The first round of United Nations Framework Convention on Climate Change (UNFCCC) discussions, which pave the way to Copenhagen, took place in Bonn from 29 March–8 April. The talks made little progress on the crucial issues of financing developing countries' efforts to combat climate change, or setting binding mid-term targets for industrialised countries (EurActiv 09/04/09).
Nevertheless, Bonn did see the launch of talks over a negotiating text. The parties concerned were invited to submit their proposals for a post-Kyoto agreement in terms of the scale of reductions, improving emissions trading, carbon-offset mechanisms, and deforestation, among others.
The proposals are to form the basis of a negotiating text for the post-Kyoto treaty, and will set the tone for the next round of UN negotiations in June. Differing views on sharing the cost of climate change, which have been a stumbling block, persist in the submissions.
Financing still elusive
Developing countries called on industrialised countries to commit around 0.5-2% of their GDP to funding mitigation and adaptation measures in poor countries. Moreover, the idea of using revenue from emission allowance auctioning to do so was floated by China, India and Indonesia, among others.
Rich countries, meanwhile, have been slow to come up with concrete proposals. The EU's stance is that the bulk of such financing will have to come from the private sector and carbon markets, and the bloc is yet to commit concrete sums to aiding developing countries (EurActiv 18/03/09).
The two-day meeting of the world's 17 biggest greenhouse gas emitters, which ended in Washington yesterday (28 April), indicated the scale of the problems that the world must address before agreement can be reached.
US President Barack Obama had called the meeting, under the framework of 'The Major Economies Forum on Energy and Climate' launched by his predecessor George W. Bush, to forge a consensus on issues like financing and targets for emission cuts by industrialised countries.
Todd Stern, the US special envoy for climate change, said he had come out of the meeting "if anything, a bit more optimistic". "I would not downplay or underestimate the difficulty of getting an agreement in Copenhagen in the first instance, and the enormous difficulty of wrestling this problem to the ground," he nevertheless warned.
Although financing for developing countries was meant to be a major theme of the discussions, participants never even got as far as talking about it.
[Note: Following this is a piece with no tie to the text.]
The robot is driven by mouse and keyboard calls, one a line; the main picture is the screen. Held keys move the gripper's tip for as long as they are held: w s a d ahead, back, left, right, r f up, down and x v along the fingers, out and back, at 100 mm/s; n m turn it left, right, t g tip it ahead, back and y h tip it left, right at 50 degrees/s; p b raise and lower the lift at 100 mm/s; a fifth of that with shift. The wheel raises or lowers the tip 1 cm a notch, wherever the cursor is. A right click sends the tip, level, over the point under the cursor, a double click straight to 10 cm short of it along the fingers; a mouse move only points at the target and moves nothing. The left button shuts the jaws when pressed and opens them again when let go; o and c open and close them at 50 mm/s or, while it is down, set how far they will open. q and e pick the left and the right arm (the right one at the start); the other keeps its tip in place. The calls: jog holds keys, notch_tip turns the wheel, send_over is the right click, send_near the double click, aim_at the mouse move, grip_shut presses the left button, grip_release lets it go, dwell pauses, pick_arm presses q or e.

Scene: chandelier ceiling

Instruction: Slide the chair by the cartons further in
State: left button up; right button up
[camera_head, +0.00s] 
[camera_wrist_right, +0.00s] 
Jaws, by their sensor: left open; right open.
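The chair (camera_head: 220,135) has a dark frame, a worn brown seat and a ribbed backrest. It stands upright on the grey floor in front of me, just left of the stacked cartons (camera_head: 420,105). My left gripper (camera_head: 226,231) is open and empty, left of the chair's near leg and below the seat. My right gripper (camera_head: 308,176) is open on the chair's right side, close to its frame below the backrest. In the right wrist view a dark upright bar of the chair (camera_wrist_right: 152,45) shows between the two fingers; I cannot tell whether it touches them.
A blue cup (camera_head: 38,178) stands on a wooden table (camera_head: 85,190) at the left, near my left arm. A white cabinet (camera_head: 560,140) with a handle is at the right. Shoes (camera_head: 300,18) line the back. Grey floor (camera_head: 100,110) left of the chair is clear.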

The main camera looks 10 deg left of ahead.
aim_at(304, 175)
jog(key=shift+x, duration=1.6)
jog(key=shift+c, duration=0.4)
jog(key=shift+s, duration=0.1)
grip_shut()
They ran out of time after prolonged discussions on mitigation.
"Unfortunately, the meeting saw no real progress towards greener development pathways for developing countries, and no new financial and technical support from developed countries to make that development possible," Carroll Muffet of Greenpeace said.
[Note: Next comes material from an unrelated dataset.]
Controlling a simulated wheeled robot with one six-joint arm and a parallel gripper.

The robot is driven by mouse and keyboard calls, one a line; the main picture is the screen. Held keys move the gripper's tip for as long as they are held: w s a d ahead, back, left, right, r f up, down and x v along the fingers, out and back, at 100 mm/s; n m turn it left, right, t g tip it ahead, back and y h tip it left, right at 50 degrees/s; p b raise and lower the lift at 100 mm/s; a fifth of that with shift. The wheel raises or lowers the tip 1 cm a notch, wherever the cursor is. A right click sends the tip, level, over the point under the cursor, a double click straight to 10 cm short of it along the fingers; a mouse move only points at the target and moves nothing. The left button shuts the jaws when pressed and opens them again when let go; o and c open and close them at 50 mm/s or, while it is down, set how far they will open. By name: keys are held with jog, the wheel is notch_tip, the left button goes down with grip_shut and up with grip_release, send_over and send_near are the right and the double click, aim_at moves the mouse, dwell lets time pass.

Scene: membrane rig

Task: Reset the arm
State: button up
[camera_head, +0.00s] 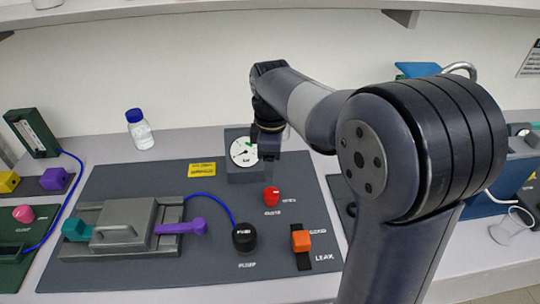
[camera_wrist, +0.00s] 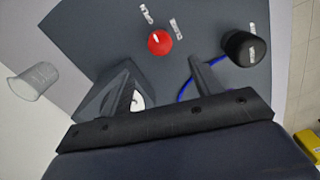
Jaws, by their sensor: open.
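My gripper (camera_head: 268,150) hangs at the end of my bent arm, just right of the gauge (camera_head: 243,152) and partly in front of its box. In the wrist view my gripper (camera_wrist: 160,78) has its two fingers spread with nothing between them. The red knob (camera_head: 271,195) is on the dark panel below my gripper; the red knob also shows in the wrist view (camera_wrist: 160,42), beyond the fingertips. The black pump knob (camera_head: 244,237) stands nearer the front. The gauge face (camera_wrist: 138,99) is partly hidden by a finger in the wrist view.
A grey clamp block (camera_head: 125,224) with teal and purple handles sits at left on the panel. An orange switch (camera_head: 301,238) is at the front right. A blue-capped bottle (camera_head: 139,130) stands behind. A clear beaker (camera_head: 515,226) is at right. A shelf (camera_head: 200,8) runs above.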

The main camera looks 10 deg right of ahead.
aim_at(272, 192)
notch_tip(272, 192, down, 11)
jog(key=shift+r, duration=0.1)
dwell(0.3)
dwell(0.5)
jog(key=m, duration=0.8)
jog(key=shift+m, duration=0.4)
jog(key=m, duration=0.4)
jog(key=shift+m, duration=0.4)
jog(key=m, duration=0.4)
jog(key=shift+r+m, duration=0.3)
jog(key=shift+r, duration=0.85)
Mid-term targets falling short
Developing countries generally insisted that industrialised countries should commit to cuts of at least 40% below 1990 levels by 2020.
China insisted that it made no sense to talk about long-term targets for all parties before developed countries had agreed to such reductions.
In fact, the EU is the only bloc of nations with a binding commitment to a 20% cut from 1990 levels by 2020. It has pledged to raise this to 30% if other developed nations take on comparable targets.
The US, which has previously been focused on setting an 80% long-term reduction target for 2050, has now indicated that it will push for strong mid-term targets too.
During the Major Economies Forum, Stern said the US would suggest a collective target that was at least as ambitious as the 14% cut below 2005 levels by 2020 as proposed by President Obama for the States. It might even propose targets in line with a draft Congress bill which would cut them by 20%.
"There's no mystery," Stern said, pointing out that the US target would fall somewhere in between the two proposals.
The US numbers are nevertheless far less ambitious than those proposed by the EU. As they take 2005 as the base level, even the stricter target floated by Congressman Henry Waxman would only stabilise emissions at 1990 levels by 2020.
Stern reportedly said in March that insisting on US cuts of 25-40% would lead to a stalemate. But developing countries are unlikely to be satisfied with the proposed figures, considering the historical responsibilities for global warming borne by the industrialised world.